> **AIM**: Print the listing below in its entirety, character for character.

> **RECORDED DATA**:
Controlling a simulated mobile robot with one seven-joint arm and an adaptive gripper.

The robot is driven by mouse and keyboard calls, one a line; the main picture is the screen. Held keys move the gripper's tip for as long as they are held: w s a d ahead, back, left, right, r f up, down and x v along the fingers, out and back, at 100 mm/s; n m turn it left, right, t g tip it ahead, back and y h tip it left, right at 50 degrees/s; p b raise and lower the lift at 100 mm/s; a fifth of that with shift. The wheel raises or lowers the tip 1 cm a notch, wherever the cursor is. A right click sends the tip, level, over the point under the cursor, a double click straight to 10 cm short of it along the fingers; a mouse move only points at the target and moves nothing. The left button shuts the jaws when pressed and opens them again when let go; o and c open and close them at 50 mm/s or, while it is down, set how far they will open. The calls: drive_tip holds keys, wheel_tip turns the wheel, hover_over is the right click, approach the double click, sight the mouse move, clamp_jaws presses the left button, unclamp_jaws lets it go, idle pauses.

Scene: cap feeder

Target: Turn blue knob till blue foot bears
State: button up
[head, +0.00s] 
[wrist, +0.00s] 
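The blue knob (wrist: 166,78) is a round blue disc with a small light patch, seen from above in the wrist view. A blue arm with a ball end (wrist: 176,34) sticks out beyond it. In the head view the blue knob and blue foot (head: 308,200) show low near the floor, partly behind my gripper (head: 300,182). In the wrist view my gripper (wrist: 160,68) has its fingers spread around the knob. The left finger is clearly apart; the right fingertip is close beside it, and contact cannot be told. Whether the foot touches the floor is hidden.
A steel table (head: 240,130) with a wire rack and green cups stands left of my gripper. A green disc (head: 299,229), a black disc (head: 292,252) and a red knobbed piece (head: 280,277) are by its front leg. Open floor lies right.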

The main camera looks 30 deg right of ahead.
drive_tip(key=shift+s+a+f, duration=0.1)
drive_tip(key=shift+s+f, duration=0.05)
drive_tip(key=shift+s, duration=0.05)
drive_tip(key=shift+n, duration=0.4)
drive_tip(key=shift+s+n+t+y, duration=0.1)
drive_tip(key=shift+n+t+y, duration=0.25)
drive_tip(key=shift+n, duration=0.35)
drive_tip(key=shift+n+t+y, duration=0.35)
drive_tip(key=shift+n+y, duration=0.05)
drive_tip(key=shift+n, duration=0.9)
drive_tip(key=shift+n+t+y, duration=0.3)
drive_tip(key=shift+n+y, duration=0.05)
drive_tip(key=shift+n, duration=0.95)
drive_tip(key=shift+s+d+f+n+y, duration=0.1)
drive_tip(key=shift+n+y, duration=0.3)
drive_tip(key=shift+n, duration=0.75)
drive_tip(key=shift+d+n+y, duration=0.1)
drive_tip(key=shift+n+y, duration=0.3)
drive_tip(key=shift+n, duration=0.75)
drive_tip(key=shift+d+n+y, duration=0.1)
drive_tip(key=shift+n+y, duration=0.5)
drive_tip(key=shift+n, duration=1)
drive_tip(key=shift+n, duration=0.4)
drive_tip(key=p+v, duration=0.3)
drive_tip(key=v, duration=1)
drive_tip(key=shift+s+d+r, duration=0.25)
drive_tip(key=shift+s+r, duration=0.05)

> **THE RESPONSE**:
Controlling a simulated mobile robot with one seven-joint arm and an adaptive gripper.

The robot is driven by mouse and keyboard calls, one a line; the main picture is the screen. Held keys move the gripper's tip for as long as they are held: w s a d ahead, back, left, right, r f up, down and x v along the fingers, out and back, at 100 mm/s; n m turn it left, right, t g tip it ahead, back and y h tip it left, right at 50 degrees/s; p b raise and lower the lift at 100 mm/s; a fifth of that with shift. The wheel raises or lowers the tip 1 cm a notch, wherever the cursor is. A right click sends the tip, level, over the point under the cursor, a double click straight to 10 cm short of it along the fingers; a mouse move only points at the target and moves nothing. The left button shuts the jaws when pressed and opens them again when let go; o and c open and close them at 50 mm/s or, while it is down, set how far they will open. The calls: drive_tip holds keys, wheel_tip turns the wheel, hover_over is the right click, approach the double click, sight the mouse move, clamp_jaws presses the left button, unclamp_jaws lets it go, idle pauses.

Scene: cap feeder

Target: Turn blue knob till blue foot bears
State: button up
[head, +0.00s] 
[wrist, +0.00s] 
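The blue knob (wrist: 166,78) is a round blue disc with a small light patch, seen from above in the wrist view. A blue arm with a ball end (wrist: 176,34) sticks out beyond it. In the head view the blue knob and blue foot (head: 308,200) show low near the floor, partly behind my gripper (head: 300,182). In the wrist view my gripper (wrist: 160,68) has its fingers spread around the knob. The left finger is clearly apart; the right fingertip is close beside it, and contact cannot be told. Whether the foot touches the floor is hidden.
A steel table (head: 240,130) with a wire rack and green cups stands left of my gripper. A green disc (head: 299,229), a black disc (head: 292,252) and a red knobbed piece (head: 280,277) are by its front leg. Open floor lies right.

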The main camera looks 30 deg right of ahead.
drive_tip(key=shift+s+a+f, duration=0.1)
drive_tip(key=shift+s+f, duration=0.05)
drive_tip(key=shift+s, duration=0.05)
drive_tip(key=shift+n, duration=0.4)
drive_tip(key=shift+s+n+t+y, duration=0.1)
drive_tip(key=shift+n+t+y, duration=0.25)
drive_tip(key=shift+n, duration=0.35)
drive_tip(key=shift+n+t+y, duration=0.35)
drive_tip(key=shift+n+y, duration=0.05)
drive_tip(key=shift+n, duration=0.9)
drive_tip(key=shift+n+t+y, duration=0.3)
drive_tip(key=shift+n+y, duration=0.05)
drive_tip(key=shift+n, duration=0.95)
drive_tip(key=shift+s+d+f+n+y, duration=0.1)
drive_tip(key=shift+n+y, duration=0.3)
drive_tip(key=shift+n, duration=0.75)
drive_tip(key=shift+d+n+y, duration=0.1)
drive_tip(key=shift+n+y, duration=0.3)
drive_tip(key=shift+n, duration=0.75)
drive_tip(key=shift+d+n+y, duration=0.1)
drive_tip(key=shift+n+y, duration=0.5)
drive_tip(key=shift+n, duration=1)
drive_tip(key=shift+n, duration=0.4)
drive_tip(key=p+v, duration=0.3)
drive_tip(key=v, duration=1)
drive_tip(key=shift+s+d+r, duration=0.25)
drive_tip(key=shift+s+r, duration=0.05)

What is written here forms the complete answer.